- - Wednesday, May 3, 2023

Mergers and acquisitions, or M&A, have helped to establish, accelerate, and prolong U.S. innovation and economic success. Without them, our economic primacy is in jeopardy.

Unfortunately, leadership at the Federal Trade Commission has demonstrated extreme hostility to most corporate combinations. It has strayed from its core responsibilities as it pursues novel ways to place obstacles in the path of some of the nation’s most successful companies.

Now, the FTC must explain to Congress why it should receive $590 million to operate next year, including an increase of $160 million beyond the current allocation, at a time when employees say the agency has never been in worse condition, with many reports of declining morale and significant “brain drain” with the unexpected departure of experienced staff.

As Congress begins this review, here are some fundamental questions my former colleagues should consider posing:
Has the FTC adopted an M&A review process that finds any transaction presumptively bad?

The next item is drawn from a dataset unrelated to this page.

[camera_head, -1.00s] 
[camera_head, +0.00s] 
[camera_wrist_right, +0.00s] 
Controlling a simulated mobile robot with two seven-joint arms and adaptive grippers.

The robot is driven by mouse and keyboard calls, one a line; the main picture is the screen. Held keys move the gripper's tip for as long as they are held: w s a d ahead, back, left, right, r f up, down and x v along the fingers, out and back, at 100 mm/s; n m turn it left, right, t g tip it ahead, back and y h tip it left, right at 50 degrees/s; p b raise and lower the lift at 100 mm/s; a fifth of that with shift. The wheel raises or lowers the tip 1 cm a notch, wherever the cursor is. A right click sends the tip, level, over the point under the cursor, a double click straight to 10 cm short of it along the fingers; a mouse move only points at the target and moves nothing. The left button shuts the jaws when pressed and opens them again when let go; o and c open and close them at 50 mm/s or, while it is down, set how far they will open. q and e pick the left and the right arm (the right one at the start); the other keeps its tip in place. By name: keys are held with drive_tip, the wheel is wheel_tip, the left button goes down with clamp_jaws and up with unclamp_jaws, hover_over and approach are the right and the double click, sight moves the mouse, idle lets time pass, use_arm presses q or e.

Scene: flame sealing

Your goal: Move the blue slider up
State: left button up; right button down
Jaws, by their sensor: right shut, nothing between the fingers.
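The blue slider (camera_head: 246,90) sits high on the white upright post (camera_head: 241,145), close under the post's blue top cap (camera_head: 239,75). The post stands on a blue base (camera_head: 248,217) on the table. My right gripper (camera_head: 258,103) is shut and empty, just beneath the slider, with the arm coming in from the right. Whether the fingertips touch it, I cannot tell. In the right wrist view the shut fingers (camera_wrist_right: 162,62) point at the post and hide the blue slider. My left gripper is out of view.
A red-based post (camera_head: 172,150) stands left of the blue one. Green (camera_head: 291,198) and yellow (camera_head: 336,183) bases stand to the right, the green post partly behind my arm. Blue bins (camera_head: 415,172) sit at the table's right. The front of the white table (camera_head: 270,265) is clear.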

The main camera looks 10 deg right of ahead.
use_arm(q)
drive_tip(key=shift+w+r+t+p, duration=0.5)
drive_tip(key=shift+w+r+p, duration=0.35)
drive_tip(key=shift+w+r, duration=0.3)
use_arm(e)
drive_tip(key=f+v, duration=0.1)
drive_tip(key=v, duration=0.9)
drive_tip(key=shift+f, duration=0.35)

Central to efficient markets are the forces that drive resources to where they can realize their highest potential. M&A is critical to this process, efficiently putting resources to work to advance innovation and consumer choice.

The FTC’s current M&A process suggests a fundamental misunderstanding of the role of M&A in an innovative economy. The process slows reviews to a crawl while increasing their costs, even when there is no competitive issue. One could conclude that the goal is to deter future mergers regardless of their value to workers, consumers, and the economy.

Why hasn’t the FTC been operating under a clear M&A standard for the last 18 months?

Not long after Lina Khan became FTC chair, the agency scuttled the consumer welfare standard, which for four decades has been a core underpinning of antitrust enforcement. The standard used leading consumer-focused measures such as price, output, product quality and innovation.

Yet more than 18 months after jettisoning its traditional vertical merger review guidelines on a party-line vote, the FTC has failed to put forward revised guidance. In the absence of clear standards linked to existing law, the FTC has assumed license to go beyond recognized legal authority and pursue instead a policy agenda that has dramatically chilled the overall M&A environment.

Why has the FTC opted for changes in M&A review policies that pose unnecessary delays and further burdens on the agency’s budget?

The FTC’s current review process is taxing its own limited financial and human resources because of a dramatically changed review process. For example:

• Last year, the FTC ended the practice of early review terminations, which was designed to clear combinations that are not likely to harm competition, forcing FTC staff and merging parties to undertake 30-day reviews even if there is no basis for the proposed combination to be found unlawful.

• The time it takes to review transactions under the FTC’s Second Request process is now almost a year, well beyond the congressionally authorized time limit. There have also been reports that the FTC has issued extensive, burdensome “second requests” in cases where the antitrust issues are more limited.

• The FTC has increasingly used its administrative litigation process, even though this process takes longer and is costlier than trying matters in U.S. District Courts, which is where the Justice Department’s Antitrust Division tries its cases. Even more perplexing is that in several key cases, the FTC ignored its own administrative judge’s factual findings.

• The FTC has indicated a willingness to litigate cases that are likely to lose. Is that a wise use of taxpayer resources?

At the end of the day, the FTC is a law enforcement body. The FTC has stated, however, that it is prepared to force merging parties to court even when the law and facts are not on its side. It did just that when it sought to block Meta from acquiring Within, a virtual reality developer. In that case, a federal judge denied the FTC’s request to block the acquisition, saying that the facts did not support the anti-competitive harm being alleged.

The FTC has effectively upended competitive M&A activity — opting for an agenda that presumes any proposed transaction is harmful and wasting resources on a fruitless process to stop M&A, severely crimping U.S. innovation and economic leadership. The FTC’s conduct raises important questions for Congress, starting with why taxpayer funds should be devoted to pursuing an agenda unsupported by law rather than principled enforcement.

• Rick Boucher is a former 14-term Democratic member of the House of Representatives and its committees with antitrust jurisdiction.